The financing rate, or cost of capital for negative cash flows, is the rate at which the company can borrow funds. This rate discounts any outflows occurring after the initial investment back to the present value, reflecting the true cost of those funds. The project life signifies the total duration over which cash flows are expected to occur, determining the number of periods for calculations.

Step-by-Step MIRR Calculation

The calculation of the Modified Internal Rate of Return involves a systematic process that consolidates cash flows. The first step requires calculating the present value (PV) of all negative cash flows, including the initial investment. Each future outflow is discounted back to time zero using the specified financing rate, effectively converting all costs into a single equivalent value at the project’s start. This ensures all capital outlays are accounted for at their true cost of financing.
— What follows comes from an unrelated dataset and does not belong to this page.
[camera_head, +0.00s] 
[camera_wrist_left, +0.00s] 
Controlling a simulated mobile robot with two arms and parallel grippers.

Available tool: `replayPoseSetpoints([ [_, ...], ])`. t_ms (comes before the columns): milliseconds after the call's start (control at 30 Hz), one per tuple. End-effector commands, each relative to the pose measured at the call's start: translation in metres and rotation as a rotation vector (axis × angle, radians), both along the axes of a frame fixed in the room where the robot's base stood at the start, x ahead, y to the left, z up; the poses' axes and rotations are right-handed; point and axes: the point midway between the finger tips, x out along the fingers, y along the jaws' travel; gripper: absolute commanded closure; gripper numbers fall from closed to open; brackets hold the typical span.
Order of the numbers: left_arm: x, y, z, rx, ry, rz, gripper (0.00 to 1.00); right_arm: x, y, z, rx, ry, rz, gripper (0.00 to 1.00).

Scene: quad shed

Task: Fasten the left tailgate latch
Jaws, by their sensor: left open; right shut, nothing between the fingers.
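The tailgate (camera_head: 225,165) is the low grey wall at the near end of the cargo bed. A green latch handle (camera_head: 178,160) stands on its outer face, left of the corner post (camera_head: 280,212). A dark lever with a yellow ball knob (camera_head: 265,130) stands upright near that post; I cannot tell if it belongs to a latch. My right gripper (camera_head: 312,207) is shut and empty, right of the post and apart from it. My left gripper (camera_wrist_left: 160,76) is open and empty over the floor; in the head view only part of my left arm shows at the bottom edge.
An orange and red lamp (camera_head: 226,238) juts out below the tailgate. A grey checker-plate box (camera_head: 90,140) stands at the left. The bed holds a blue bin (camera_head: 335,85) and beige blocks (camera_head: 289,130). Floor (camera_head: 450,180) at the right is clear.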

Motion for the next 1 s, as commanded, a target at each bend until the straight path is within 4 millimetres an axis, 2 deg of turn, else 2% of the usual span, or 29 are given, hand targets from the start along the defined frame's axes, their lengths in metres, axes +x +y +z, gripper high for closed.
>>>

The next step involves computing the future value (FV) of all positive cash flows, compounding them forward to the end of the project’s life. Each positive cash inflow is grown at the reinvestment rate until the project’s conclusion. The sum of these compounded inflows is the terminal value, representing the total accumulated wealth generated by the project’s positive cash flows. This reflects the assumption that cash generated can be reinvested at a rate consistent with the firm’s opportunities.

Once the present value of negative cash flows and the future value of positive cash flows are determined, the MIRR formula can be applied. The formula is: MIRR = (FV of Positive Cash Flows / PV of Negative Cash Flows)^(1/n) – 1. Here, ‘n’ represents the number of periods or the total project life. This mathematical relationship connects the initial outlay, adjusted for financing costs, to the project’s terminal value, adjusted for reinvestment opportunities.

Solving for MIRR involves performing the division, raising the result to the power of one divided by the number of periods, and then subtracting one. This calculation yields a percentage representing the modified internal rate of return for the project. The result offers a single, comprehensive rate that accounts for different borrowing and reinvestment rates, providing a more refined profitability metric.

Practical Example of MIRR Calculation

Consider a hypothetical project requiring an initial investment of $100,000 at time zero. This project is projected to generate positive cash flows of $30,000 in year 1, $40,000 in year 2, and $50,000 in year 3. Assume no additional negative cash flows after the initial outlay. The project has a life of three years.

For this example, let’s set the financing rate, which is the rate used to discount negative cash flows, at 8%. The reinvestment rate, used to compound positive cash flows, will be 10%. The initial investment of $100,000 is at time zero, so its present value is $100,000. Since there are no other negative cash flows, the present value of all negative cash flows remains $100,000.

Next, we calculate the future value of the positive cash flows at the end of year 3, using the 10% reinvestment rate. The $30,000 from year 1 will compound for two years: $30,000 (1 + 0.10)^2 = $36,300. The $40,000 from year 2 will compound for one year: $40,000 (1 + 0.10)^1 = $44,000. The $50,000 from year 3 is already at the end of the project life, so its future value is $50,000.

Summing these future values provides the terminal value of positive cash flows: $36,300 + $44,000 + $50,000 = $130,300. This terminal value represents the total accumulated amount if all positive cash flows are reinvested at the specified rate until the project’s conclusion.

Finally, we apply the MIRR formula with the calculated present value of negative cash flows ($100,000) and the future value of positive cash flows ($130,300) over the three-year project life. The calculation is: MIRR = ($130,300 / $100,000)^(1/3) – 1. Performing the division gives 1.303. Raising this to the power of (1/3) yields approximately 1.0923. Subtracting 1 gives 0.0923. Therefore, the Modified Internal Rate of Return for this project is approximately 9.23%.